Temos que ver, principalmente, que o francês, sendo a língua de prestígio daquele momento, era sinônimo, tb, de superioridade e de poder... Falá-lo provocava admiração e respeito. A personagem principal, desprovida de tudo na escala social, só contava com essa forma de prestígio, de poder. Nem nome tinha, a coitada. A falta de nome, para a personagem, é a denotação de sua quase que nulidade, já que o nome é o que nos caracteriza, que nos identifica entre todas as demais pessoas. É ele que nos tira da vala comum... Que nos torna próprios!!!

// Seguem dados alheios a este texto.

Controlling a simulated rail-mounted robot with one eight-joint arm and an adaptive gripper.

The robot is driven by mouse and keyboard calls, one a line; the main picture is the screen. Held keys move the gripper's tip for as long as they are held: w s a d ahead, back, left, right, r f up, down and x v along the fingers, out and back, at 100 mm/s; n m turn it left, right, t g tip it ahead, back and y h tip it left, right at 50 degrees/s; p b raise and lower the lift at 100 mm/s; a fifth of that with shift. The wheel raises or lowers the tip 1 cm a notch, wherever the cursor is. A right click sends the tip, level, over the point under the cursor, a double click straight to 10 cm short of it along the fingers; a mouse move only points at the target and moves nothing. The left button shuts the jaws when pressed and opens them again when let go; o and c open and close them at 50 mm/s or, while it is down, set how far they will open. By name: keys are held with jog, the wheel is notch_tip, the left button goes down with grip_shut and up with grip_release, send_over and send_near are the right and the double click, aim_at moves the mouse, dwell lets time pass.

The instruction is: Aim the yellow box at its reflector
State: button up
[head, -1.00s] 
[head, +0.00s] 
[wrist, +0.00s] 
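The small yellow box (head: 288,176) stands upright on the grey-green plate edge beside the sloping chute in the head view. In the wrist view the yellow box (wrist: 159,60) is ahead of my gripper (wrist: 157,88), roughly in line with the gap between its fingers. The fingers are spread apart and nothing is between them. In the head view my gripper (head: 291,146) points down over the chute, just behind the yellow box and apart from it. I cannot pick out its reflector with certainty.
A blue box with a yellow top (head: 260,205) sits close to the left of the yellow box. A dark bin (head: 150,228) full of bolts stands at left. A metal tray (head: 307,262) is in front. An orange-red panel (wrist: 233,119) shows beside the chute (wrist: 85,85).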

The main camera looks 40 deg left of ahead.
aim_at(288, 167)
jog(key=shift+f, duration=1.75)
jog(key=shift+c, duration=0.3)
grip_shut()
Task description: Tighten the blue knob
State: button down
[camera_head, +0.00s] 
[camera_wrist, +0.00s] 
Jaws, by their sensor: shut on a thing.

O uso de tantas frases e expressões emprestadas da língua francesa, não prejudica o entendimento da história, ainda que o dificulte!! Mas, por que teria Mário de Andrade feito esse largo uso, se não nos levasse a nada?? No plano da história, dos fatos, da narrativa, como já foi dito, não houve prejuízo. Entendendo ou não o sentido das frases, o leitor entende o conto. Nesse plano, as falas em francês podem ser consideradas superficiais, até.
Mas há o plano do discurso. Ou: a maneira como os fatos são narrados, como os personagens nos são apresentados... Ainda: o discurso cria um mundo (aqui, no caso, o mundo se chama “Atrás da Catedral de Ruão”!); as fronteiras desse mundo são estabelecidas pelo discurso. Mais ainda: ele – o discurso - "é" esse mundo! A Análise do Discurso formula o conceito de “morte do autor”, ou seja seu objeto "é" o discurso.
Segundo a AD, o leitor tem que se desdobrar: de um lado o plano da história (em que ele deve prestar atenção no destino das personagens, na ordem dos fatos...); de outro, o plano do discurso (em que se fixa nas idéias do narrador e em sua destreza em exprimi-las) Então uma coisa é o narrador dizer: essa mademoisellle é uma recalcada, reprimida. Outra, é ele mostrar esse recalque, essa repressão. Daí, ele a colocar falando um idioma que não é do leitor, porque assim ela se esconde mais... ele*/ela escamoteia seus sentimentos (os dela!). Ela diz-e-não-diz ao mesmo tempo... e faz-e-não-faz, ao mesmo tempo, o jogo erótico... Sua sexualidade, tão reprimida, é descarregada inconscientemente, seja pela linguagem que usa, seja pela coriza constante (mas isso da coriza já é uma interpretação freudiana...)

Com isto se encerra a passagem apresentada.